ESOS LOCOS BAJITOS
Los críos pequeños y yo solemos mantener por norma un acuerdo tácito cuyo corolario solemos cumplir ambos a rajatabla: «no me toques los cojones y yo no te los tocaré a ti», es decir, que nunca nos hemos gustado mutuamente. Quizá ese sea el motivo por el cual cuando un tierno infante coincide conmigo por primera vez —y por segunda, y por tercera...— su primera reacción nada más verme sea echarse a llorar y buscar refugio entre las faldas de su madre aun sin haber mediado entre nosotros ni media palabra. Para mí que es como un sexto sentido. Consecuencia de esto es que a pesar de mis diez años de feliz matrimonio —y de las consiguientes presiones familiares que suelen comenzar siempre con un «a ver si os ponéis ya...»— aún no me haya decidido a hacer ningún esfuerzo por aumentar el índice de natalidad de este país. Ni ganas que tengo.

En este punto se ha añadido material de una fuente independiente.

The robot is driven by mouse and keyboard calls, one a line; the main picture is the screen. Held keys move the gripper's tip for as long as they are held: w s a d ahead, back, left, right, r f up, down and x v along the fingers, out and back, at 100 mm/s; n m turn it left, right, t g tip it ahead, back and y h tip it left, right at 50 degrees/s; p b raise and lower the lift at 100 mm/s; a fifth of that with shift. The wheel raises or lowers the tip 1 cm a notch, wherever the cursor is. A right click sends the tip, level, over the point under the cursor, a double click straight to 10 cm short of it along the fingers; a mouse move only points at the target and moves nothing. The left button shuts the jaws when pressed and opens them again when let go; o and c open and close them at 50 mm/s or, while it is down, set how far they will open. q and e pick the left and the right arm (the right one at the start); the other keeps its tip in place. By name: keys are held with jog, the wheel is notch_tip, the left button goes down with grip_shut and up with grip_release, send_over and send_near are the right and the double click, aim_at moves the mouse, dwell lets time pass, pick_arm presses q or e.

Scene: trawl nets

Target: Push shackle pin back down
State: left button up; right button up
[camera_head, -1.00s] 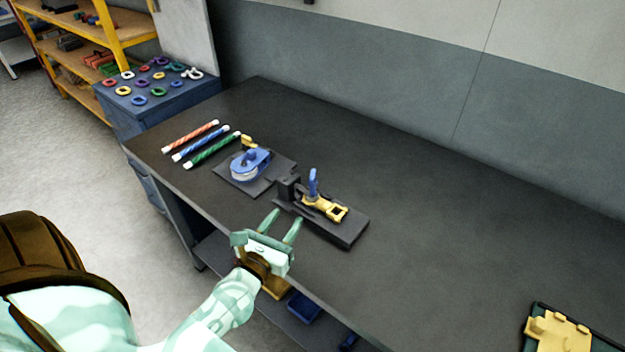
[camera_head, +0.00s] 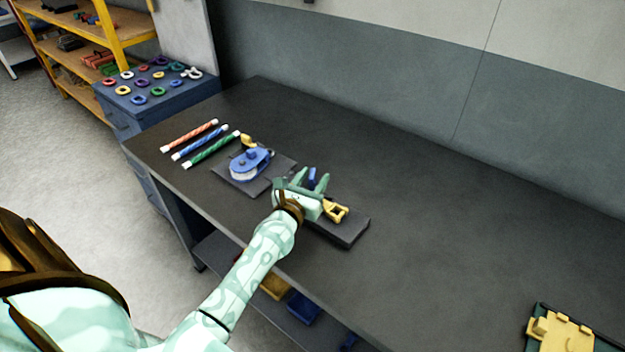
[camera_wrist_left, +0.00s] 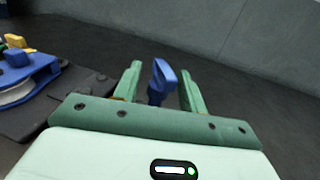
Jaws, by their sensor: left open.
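The blue shackle pin (camera_head: 312,176) stands up from the yellow shackle (camera_head: 338,212), which lies on a dark block (camera_head: 345,233) on the bench. My left gripper (camera_head: 308,180) is open and hides most of the block and part of the shackle. In the left wrist view, the blue pin (camera_wrist_left: 161,80) stands between the two green fingers (camera_wrist_left: 159,84), with gaps visible at both sides. The lower end of the pin is hidden behind the gripper body. My right gripper is not in view.
A blue pulley block (camera_head: 250,163) sits on a dark plate left of my gripper. Striped rods (camera_head: 203,142) lie farther left. The bench (camera_head: 430,220) is clear to the right, up to a yellow piece on a tray (camera_head: 560,333).

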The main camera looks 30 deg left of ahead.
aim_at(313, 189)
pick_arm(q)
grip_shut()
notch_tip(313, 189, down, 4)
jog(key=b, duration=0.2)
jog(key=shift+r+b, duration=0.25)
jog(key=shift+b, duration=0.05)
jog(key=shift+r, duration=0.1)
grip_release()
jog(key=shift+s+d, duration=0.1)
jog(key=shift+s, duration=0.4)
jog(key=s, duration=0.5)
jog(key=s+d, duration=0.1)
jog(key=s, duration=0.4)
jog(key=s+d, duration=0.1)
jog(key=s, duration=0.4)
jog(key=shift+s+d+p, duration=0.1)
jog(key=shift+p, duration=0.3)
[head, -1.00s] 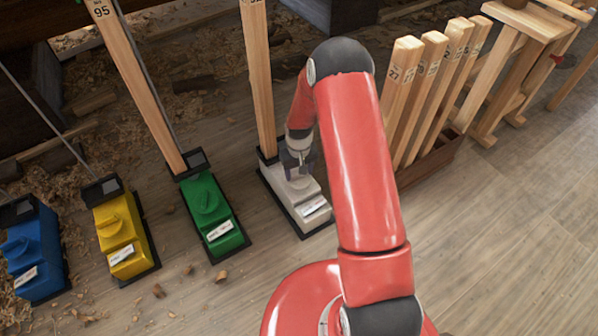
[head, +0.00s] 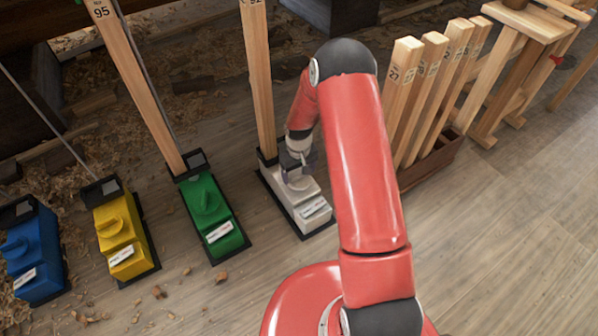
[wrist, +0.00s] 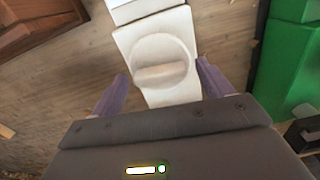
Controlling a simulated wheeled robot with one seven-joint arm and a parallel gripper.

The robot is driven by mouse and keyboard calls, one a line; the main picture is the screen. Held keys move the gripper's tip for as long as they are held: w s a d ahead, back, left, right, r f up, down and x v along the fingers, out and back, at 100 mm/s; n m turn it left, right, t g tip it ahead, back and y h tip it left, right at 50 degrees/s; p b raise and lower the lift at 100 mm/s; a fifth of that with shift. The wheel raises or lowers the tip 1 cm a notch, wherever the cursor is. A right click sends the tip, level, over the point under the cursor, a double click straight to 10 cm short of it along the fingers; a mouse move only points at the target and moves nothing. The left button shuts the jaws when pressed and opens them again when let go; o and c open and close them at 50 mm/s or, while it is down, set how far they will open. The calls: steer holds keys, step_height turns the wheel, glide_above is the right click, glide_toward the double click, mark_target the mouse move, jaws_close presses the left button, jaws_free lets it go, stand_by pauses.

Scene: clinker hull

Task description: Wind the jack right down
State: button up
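The white jack (head: 310,207) stands on the floor on a black base. A timber post (head: 258,85) rises from its far end. In the wrist view the jack's round knob with a raised bar (wrist: 160,73) faces me. My gripper (head: 298,172) is over the jack's top in the head view. In the wrist view its two purple fingers (wrist: 162,68) are spread apart, one on each side of the knob, with gaps between. Nothing is held. Whether the fingertips are down at the bar's height is hard to tell. The post's top is cut off.
A green jack (head: 212,208) stands close on the left, then a yellow one (head: 122,238) and a blue one (head: 33,255). A brown crate (head: 432,163) of numbered timber props stands on the right. Floor in front is mostly clear, with wood chips.

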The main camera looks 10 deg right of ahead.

Pero no dejo de reconocer en mi fuero interno que, de cuando en cuando, estos pequeños cabroncetes tiene su puntito. Hay un refrán que dice «a quien Dios no le da hijos, el diablo le da sobrinos» y debe ser verdad porque hasta el momento esta vida me ha ¿premiado? con tres preciosas sobrinas. La mayor de ellas —una esbelta y arrebatadora morenaza de seis años que cuando tenga diez más va a traer a todos los hombres por la calle de la amargura, al primero de ellos, al receloso de su padre que va a tener que pegarse con medio barrio— es la única que me tolera un poco y más que nada por puro interés. Me explico. Ella siente autentica adoración por su tía —mi mujer— y sabe que el camino para llegar hasta ella, para quedarse a dormir el fin de semana en casa o para que venga con nosotros a cualquier salida que hagamos es camelarme primero a mí. Y la verdad: no se le da nada mal. Tiene arte y duende. En el genero femenino eso del arte para camelar es innato. Entendámonos: no estoy diciendo que la mujer sea una manipuladora natural, simplemente opino que el que acuñó el termino «armas de mujer» sabía lo que se decía. Algunas lo hacen con más gracia y otras de forma algo más burda pero ese arte, esa chispa, ese duende es inherente a todas ellas.
A lo que íbamos. A pesar de ese rechazo cordial y mutuo entre los tiernos infantes y yo, mi sobrina sabe buscarme las vueltas de una manera que me reafirma en el origen innato de sus dones. Esos gestos, esas tácticas no se aprenden y mucho menos con seis años. Ese don, o se nace con él o simplemente no se tiene.
Esta semana son las fiestas patronales de la localidad donde vivo. Arrastrados por el deseo infantil nos hemos dirigido al lugar donde está instalado el recinto ferial, ya saben: coches de choque, norias, atracciones del más diverso tipo y pelaje. Allí nos hemos plantado los cinco: la morenaza de seis años, sus padres, mi mujer y yo. Una vez ubicados delante de una de las atracciones —«el saltamontes» creo que se llamaba— la niña se ha empeñado en subir a ella. Su padre se ha hecho el sueco; su madre y su tía, tres cuartos de los mismo. Y en ese instante ha sido cuando la criatura, con una caída de ojos indigna de su corta edad, se ha dirigido a mí para decirme: «Tío Pedro, ¿subes conmigo? Porfa, porfa, porfa». Imagínense el cuadro. ¿Qué podía hacer yo? En fin, que allá íbamos la aprendiz de bruja y yo, directos a subir a una atracción en la que al último que vi bajar de ella se le habían caído los empastes de los botes que daba. Y yo acordándome de Herodes y de sus muertos mientras me ajustaba el cinturón de seguridad de aquella cámara de torturas disfrazada de atracción ferial.
Total, que aquello se pone en marcha y empieza a pegar unos botes del copón. Tras unas pocas vueltas yo ya estaba al borde del sincope y en ese momento mi sobrina, risueña y disfrutando del viaje como nadie, se ha agarrado fuertemente a mi brazo y me ha lanzado una mirada que lo decía todo. Y lo que esa mirada decía básicamente era «no me importa donde esté, no me importa lo que pase. Sé que estoy contigo y que no permitirás que me ocurra nada malo». Y en ese mismo instante, observando aquellos grandes y radiantes ojos que me miraban depositando sin reservas toda su confianza en mí he sabido que, llegado el caso, mataría por ella.
No sé si ese será el mecanismo que tiene la madre naturaleza para perpetuar la especie. O si será que me estoy haciendo viejo. Me da igual. Tan sólo sé que hoy he sido plenamente consciente de mi derrota, de que a pesar de mi guerra declarada, a pesar de todas mis reticencias, esos locos bajitos ganarán siempre. Hay que joderse.